* Begin DATASET EXTRACT *
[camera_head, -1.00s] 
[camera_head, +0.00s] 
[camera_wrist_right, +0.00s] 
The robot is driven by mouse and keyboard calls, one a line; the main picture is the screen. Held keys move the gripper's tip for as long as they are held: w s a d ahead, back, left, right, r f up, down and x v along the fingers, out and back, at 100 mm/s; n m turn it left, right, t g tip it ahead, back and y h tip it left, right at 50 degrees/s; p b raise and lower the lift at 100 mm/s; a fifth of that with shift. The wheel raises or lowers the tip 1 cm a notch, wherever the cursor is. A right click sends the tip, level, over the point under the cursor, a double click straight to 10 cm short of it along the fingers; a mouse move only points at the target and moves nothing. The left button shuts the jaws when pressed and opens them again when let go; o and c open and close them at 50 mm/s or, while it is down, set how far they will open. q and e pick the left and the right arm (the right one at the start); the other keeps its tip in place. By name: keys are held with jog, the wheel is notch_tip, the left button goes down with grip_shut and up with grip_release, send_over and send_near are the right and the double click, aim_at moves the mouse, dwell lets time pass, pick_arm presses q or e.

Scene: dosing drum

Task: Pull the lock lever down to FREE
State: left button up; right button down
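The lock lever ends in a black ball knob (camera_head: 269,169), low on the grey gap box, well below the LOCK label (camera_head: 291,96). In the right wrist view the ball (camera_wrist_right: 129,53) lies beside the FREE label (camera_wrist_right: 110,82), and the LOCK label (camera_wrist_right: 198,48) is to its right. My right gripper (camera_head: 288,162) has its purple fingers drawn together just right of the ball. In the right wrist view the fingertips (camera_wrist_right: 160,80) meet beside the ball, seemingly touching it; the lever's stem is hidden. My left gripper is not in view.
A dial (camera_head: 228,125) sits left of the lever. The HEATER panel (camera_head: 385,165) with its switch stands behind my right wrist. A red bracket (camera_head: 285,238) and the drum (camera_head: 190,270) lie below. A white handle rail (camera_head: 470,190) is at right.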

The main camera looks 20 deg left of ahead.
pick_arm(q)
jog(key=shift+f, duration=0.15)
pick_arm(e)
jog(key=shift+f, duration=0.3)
* End DATASET EXTRACT *
_WORK TO BE COMPLETED_: Set down each line of the material verbatim, from the first line through the line that contains "[camera_wrist_right, +0.00s]".

_ANSWER TO THE PROBLEM_:
[camera_head, -1.00s] 
[camera_head, +0.00s] 
[camera_wrist_right, +0.00s] 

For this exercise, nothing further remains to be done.